La settimana scorsa Macron aveva bocciato le pressioni verso la Cina, dicendo che la NATO deve “riconoscere chi sono i propri nemici” — riferendosi, ovviamente, al terrorismo islamista, pietra angolare della retorica nazionalista del presidente francese. Un’analisi in cui deve essersi ritrovato almeno parzialmente anche il Segretario generale Jens Stoltenberg, che ieri ha cercato di stemperare l’estensione della sfera di interesse dell’organizzazione, dicendo che nessuno vuole una “nuova Guerra fredda” con Pechino. Sono molti, però, i nodi da sciogliere sui meccanismi della NATO: riguardo all’articolo 5 — quello che prevede che gli alleati sostengano le operazioni militari di uno stato membro se risponde a un attacco che ha subito — ieri si è parlato di attacchi spaziali, ma, restando con i piedi per terra, di cyber attacchi.
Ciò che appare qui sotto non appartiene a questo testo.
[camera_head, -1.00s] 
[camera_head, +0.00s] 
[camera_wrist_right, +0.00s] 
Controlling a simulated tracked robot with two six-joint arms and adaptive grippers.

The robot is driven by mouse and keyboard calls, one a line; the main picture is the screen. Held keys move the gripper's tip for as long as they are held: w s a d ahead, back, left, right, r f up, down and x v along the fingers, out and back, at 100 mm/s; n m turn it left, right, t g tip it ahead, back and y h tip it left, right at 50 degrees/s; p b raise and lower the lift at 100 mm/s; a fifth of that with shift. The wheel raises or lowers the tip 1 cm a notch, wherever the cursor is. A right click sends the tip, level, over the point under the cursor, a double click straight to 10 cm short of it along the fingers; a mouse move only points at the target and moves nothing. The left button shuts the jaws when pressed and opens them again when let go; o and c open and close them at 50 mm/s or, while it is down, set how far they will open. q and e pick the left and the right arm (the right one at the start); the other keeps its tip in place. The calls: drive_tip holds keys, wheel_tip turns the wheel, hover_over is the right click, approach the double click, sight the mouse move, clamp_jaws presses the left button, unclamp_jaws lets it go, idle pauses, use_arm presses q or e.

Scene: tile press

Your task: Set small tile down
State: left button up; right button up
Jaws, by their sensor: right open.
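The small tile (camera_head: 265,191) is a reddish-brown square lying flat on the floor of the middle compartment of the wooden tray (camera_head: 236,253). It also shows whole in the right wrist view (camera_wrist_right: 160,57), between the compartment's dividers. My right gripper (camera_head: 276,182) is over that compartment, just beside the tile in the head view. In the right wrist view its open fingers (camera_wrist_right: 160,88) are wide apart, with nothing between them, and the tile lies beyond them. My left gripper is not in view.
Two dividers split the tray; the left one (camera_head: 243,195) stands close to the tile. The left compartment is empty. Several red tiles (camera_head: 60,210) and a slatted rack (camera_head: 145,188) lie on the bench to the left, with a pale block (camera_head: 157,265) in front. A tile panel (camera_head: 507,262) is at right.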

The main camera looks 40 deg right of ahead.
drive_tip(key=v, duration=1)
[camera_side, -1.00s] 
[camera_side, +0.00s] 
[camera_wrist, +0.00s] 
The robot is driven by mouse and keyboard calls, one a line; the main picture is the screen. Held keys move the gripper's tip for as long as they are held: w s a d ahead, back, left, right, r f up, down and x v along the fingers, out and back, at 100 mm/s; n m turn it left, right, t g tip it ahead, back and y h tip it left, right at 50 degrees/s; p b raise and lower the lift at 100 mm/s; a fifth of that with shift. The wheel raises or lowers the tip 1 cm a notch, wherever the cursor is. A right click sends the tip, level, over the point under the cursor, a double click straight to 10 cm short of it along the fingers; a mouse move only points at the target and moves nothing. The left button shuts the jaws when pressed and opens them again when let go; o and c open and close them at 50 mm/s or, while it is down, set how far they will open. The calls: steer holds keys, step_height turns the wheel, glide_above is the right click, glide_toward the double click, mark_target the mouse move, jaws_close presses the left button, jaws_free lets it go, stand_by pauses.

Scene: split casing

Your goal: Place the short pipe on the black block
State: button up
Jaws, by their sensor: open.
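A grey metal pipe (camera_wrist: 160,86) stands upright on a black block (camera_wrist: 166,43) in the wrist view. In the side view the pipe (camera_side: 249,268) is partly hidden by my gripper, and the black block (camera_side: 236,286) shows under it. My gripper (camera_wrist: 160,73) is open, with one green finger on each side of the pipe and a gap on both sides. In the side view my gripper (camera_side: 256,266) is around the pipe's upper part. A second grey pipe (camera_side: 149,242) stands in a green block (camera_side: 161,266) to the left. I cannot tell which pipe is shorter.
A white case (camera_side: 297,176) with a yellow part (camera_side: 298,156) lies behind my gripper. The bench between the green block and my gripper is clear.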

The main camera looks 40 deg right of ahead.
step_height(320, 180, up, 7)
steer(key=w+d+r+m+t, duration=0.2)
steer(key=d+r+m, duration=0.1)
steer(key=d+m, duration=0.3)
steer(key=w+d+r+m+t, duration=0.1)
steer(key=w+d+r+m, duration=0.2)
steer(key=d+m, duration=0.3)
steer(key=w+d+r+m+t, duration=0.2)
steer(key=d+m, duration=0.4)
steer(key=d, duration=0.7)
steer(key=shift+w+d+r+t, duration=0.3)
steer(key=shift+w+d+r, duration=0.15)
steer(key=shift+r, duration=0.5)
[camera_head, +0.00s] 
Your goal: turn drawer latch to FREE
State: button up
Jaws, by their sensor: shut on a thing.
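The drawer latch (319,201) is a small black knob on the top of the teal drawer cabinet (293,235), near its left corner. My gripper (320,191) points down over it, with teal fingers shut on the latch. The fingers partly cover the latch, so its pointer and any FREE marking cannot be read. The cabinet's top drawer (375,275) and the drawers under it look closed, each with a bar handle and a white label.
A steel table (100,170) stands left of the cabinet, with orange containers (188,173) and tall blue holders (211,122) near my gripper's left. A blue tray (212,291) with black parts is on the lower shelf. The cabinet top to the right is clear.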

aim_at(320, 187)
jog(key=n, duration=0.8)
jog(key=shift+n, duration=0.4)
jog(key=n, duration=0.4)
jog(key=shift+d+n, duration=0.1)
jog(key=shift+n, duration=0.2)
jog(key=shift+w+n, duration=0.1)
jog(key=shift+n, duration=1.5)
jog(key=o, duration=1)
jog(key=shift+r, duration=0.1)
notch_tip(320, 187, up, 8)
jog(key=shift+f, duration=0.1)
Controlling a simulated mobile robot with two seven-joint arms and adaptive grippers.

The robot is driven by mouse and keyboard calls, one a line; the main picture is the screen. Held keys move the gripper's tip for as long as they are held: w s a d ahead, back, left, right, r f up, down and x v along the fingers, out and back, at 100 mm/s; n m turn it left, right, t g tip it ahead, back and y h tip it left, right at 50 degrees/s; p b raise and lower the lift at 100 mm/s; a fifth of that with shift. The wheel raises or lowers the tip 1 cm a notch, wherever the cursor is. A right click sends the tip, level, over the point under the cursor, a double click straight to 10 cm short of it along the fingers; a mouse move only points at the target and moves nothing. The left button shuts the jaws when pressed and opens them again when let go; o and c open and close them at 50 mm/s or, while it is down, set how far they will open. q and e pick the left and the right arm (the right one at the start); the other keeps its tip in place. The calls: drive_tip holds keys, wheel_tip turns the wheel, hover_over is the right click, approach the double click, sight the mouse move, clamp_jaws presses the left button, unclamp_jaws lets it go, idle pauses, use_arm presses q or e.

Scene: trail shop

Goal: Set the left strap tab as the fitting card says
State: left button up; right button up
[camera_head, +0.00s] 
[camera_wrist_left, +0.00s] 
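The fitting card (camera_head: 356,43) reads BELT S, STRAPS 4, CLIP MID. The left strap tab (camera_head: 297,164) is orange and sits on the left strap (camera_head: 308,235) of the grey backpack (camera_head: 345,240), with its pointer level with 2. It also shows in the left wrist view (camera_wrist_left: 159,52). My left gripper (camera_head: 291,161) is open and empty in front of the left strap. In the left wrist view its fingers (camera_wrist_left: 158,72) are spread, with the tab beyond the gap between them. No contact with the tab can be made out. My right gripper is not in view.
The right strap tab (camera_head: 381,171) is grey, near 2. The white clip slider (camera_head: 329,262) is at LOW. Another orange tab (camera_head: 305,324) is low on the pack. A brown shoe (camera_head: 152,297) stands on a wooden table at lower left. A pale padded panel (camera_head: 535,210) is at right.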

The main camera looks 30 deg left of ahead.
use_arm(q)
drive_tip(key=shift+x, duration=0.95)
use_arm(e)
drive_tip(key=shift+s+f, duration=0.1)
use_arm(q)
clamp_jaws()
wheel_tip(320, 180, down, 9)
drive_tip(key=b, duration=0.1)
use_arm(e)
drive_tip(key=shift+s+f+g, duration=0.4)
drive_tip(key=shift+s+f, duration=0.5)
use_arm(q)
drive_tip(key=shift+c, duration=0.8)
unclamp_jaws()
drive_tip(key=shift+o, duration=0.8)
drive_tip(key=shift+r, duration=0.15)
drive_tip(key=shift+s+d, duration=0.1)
E l’Italia? Nella conferenza stampa finale del G7, Draghi aveva fatto propria la linea sulla Cina emersa durante il vertice, dicendo che “ha diritto a essere una grande economia, ma in discussione sono i modi, come le detenzioni coercitive. È una autocrazia che non aderisce alle regole multilaterali e non condivide la stessa visione del mondo della democrazie. Bisogna essere franchi, cooperare ma essere franchi sulle cose che non condividiamo e non accettiamo.” Riguardo all’adesione italiana al progetto della Nuova via della seta, ha detto che sarà “esaminata con attenzione.”

La pressione sulla questione cinese è evidentemente altissima anche nel nostro paese: a Giuseppe Conte settimana scorsa sarebbe molto piaciuto partecipare a un ricevimento all’ambasciata cinese, con la quale fin da quando era presidente del Consiglio coltiva ottimi rapporti, ma in seguito a pressioni anche dentro al suo partito ha dovuto declinare l’invito.